[Data listing]
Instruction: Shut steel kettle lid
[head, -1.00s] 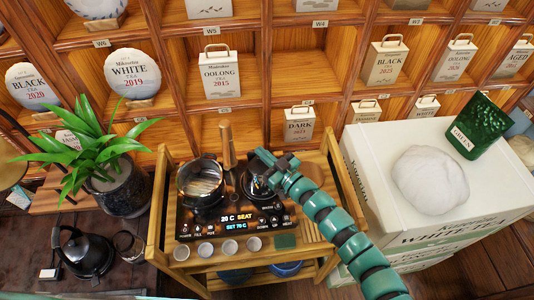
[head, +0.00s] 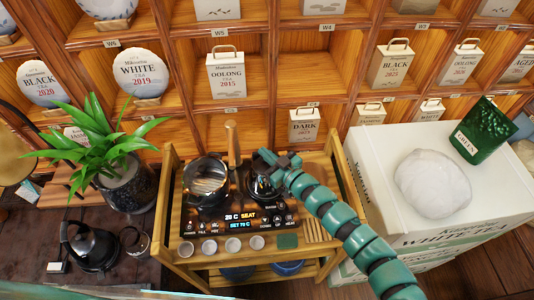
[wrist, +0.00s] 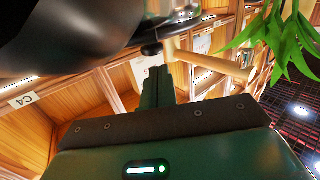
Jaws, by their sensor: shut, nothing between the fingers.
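The steel kettle (head: 261,186) stands on the right plate of the black hob (head: 236,224) in the head view. My gripper (head: 268,157) is shut and empty, just above and behind the kettle's top, and it covers part of it. I cannot tell how the lid sits. In the wrist view the shut fingers (wrist: 156,86) point up toward a small dark knob (wrist: 152,50). I cannot tell whether they touch it. A large dark rounded surface fills the upper left there, too close to make out.
A glass-topped pot (head: 206,182) stands on the left plate, with a wooden handle (head: 232,145) rising behind. Several white cups (head: 210,247) line the cart's front edge. A plant (head: 125,170) stands left, a white box (head: 380,190) right, and tea shelves behind.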

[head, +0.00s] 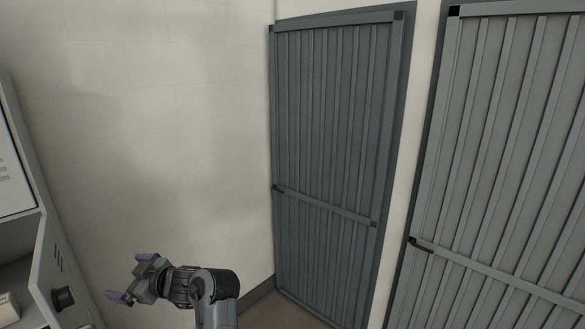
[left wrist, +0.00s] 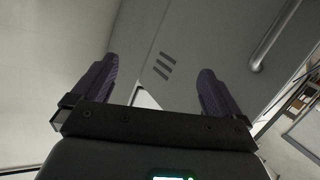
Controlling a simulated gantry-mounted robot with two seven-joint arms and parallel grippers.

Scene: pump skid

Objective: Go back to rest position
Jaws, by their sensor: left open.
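My left gripper (head: 130,277) is low in the head view, left of the middle, with its purple fingertips pointing left. It is open and empty, apart from everything around it. In the left wrist view its two purple fingers (left wrist: 156,88) stand wide apart with nothing between them. Behind them is a grey panel with slots. My right gripper is in neither view.
A grey cabinet (head: 57,262) with a dark knob (head: 63,298) stands at the left edge. A pale wall (head: 170,120) is behind my arm. Two grey slatted doors (head: 330,150) are at the right. The wrist view shows a metal bar (left wrist: 273,38) at upper right.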

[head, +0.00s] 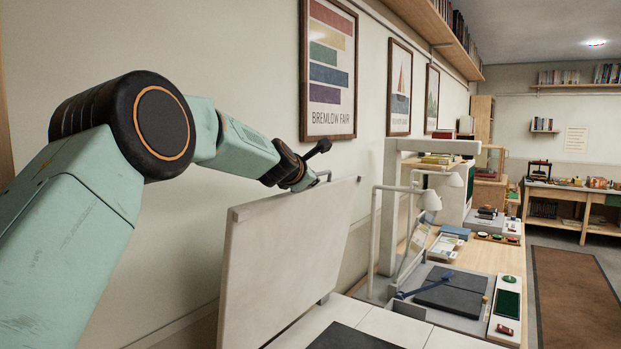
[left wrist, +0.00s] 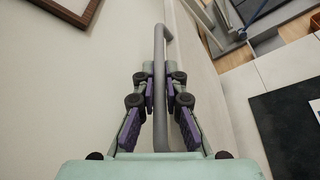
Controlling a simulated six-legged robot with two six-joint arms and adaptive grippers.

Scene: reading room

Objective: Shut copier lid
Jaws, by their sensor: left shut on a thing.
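The copier lid (head: 285,258) is a pale flat panel standing raised, tilted up near the wall, in the head view. A grey bar handle (left wrist: 160,80) runs between the fingers in the left wrist view; its end shows at the lid's top edge in the head view. My left gripper (head: 306,181) is at that top edge, shut on the handle, and its purple-padded fingers (left wrist: 160,100) lie on both sides of the bar. The copier's top (head: 385,324) is light with a dark panel (head: 350,338). My right gripper is not in view.
Right of the copier, a long desk (head: 470,255) holds lamps (head: 428,200), a grey tray with a dark slab (head: 450,293) and small items. Framed posters (head: 329,70) hang on the wall behind the lid. Open floor with a brown rug (head: 572,300) lies at the right.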

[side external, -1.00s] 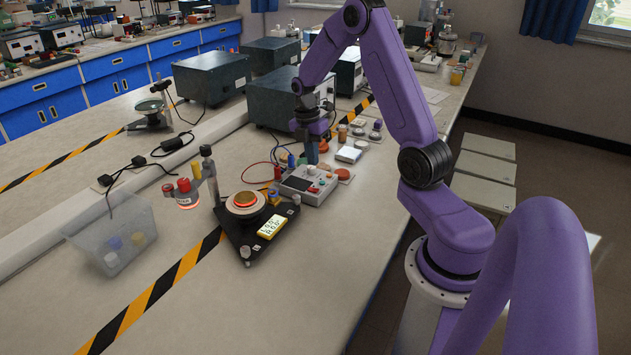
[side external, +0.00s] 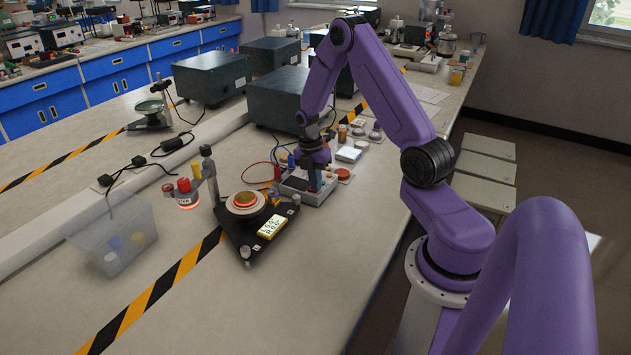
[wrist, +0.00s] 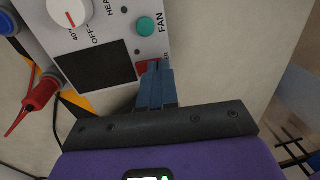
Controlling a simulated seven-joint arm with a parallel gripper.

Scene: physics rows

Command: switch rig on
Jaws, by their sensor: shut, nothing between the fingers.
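The control box (side external: 296,187) stands on the bench, grey-white with a dark panel. In the wrist view the box (wrist: 118,45) shows a white knob with a red mark, a green FAN button and a red switch (wrist: 148,67) by a partly hidden label ending in "ER". My gripper (wrist: 155,68) is shut and empty, its fingertips over or at this red switch and covering part of it. I cannot tell whether they touch or which way the switch is set. In the side view my gripper (side external: 315,188) points down at the box's near right part. The black triangular rig (side external: 236,236) has a lit yellow display and a glowing ring.
A clear bin (side external: 85,240) with small cylinders stands at the left. A post (side external: 208,170) and red and yellow pieces stand behind the rig. A red round button (side external: 343,175) sits right of the box. Red and blue plugs with cables border the box.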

_WHAT YOU SHOULD DO_: Write out the entries again, exactly as given, skipping any images.

_WRITTEN REPLY_:
Instruction: Shut steel kettle lid
[head, -1.00s] 
[head, +0.00s] 
[wrist, +0.00s] 
Jaws, by their sensor: shut, nothing between the fingers.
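The steel kettle (head: 261,186) stands on the right plate of the black hob (head: 236,224) in the head view. My gripper (head: 268,157) is shut and empty, just above and behind the kettle's top, and it covers part of it. I cannot tell how the lid sits. In the wrist view the shut fingers (wrist: 156,86) point up toward a small dark knob (wrist: 152,50). I cannot tell whether they touch it. A large dark rounded surface fills the upper left there, too close to make out.
A glass-topped pot (head: 206,182) stands on the left plate, with a wooden handle (head: 232,145) rising behind. Several white cups (head: 210,247) line the cart's front edge. A plant (head: 125,170) stands left, a white box (head: 380,190) right, and tea shelves behind.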

[head, +0.00s] 
[left wrist, +0.00s] 
Controlling a simulated gantry-mounted robot with two seven-joint arms and parallel grippers.

Scene: pump skid

Objective: Go back to rest position
Jaws, by their sensor: left open.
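My left gripper (head: 130,277) is low in the head view, left of the middle, with its purple fingertips pointing left. It is open and empty, apart from everything around it. In the left wrist view its two purple fingers (left wrist: 156,88) stand wide apart with nothing between them. Behind them is a grey panel with slots. My right gripper is in neither view.
A grey cabinet (head: 57,262) with a dark knob (head: 63,298) stands at the left edge. A pale wall (head: 170,120) is behind my arm. Two grey slatted doors (head: 330,150) are at the right. The wrist view shows a metal bar (left wrist: 273,38) at upper right.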

[head, +0.00s] 
[left wrist, +0.00s] 
Controlling a simulated six-legged robot with two six-joint arms and adaptive grippers.

Scene: reading room

Objective: Shut copier lid
Jaws, by their sensor: left shut on a thing.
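The copier lid (head: 285,258) is a pale flat panel standing raised, tilted up near the wall, in the head view. A grey bar handle (left wrist: 160,80) runs between the fingers in the left wrist view; its end shows at the lid's top edge in the head view. My left gripper (head: 306,181) is at that top edge, shut on the handle, and its purple-padded fingers (left wrist: 160,100) lie on both sides of the bar. The copier's top (head: 385,324) is light with a dark panel (head: 350,338). My right gripper is not in view.
Right of the copier, a long desk (head: 470,255) holds lamps (head: 428,200), a grey tray with a dark slab (head: 450,293) and small items. Framed posters (head: 329,70) hang on the wall behind the lid. Open floor with a brown rug (head: 572,300) lies at the right.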

[side external, -1.00s] 
[side external, +0.00s] 
[wrist, +0.00s] 
Controlling a simulated seven-joint arm with a parallel gripper.

Scene: physics rows

Command: switch rig on
Jaws, by their sensor: shut, nothing between the fingers.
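The control box (side external: 296,187) stands on the bench, grey-white with a dark panel. In the wrist view the box (wrist: 118,45) shows a white knob with a red mark, a green FAN button and a red switch (wrist: 148,67) by a partly hidden label ending in "ER". My gripper (wrist: 155,68) is shut and empty, its fingertips over or at this red switch and covering part of it. I cannot tell whether they touch or which way the switch is set. In the side view my gripper (side external: 315,188) points down at the box's near right part. The black triangular rig (side external: 236,236) has a lit yellow display and a glowing ring.
A clear bin (side external: 85,240) with small cylinders stands at the left. A post (side external: 208,170) and red and yellow pieces stand behind the rig. A red round button (side external: 343,175) sits right of the box. Red and blue plugs with cables border the box.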

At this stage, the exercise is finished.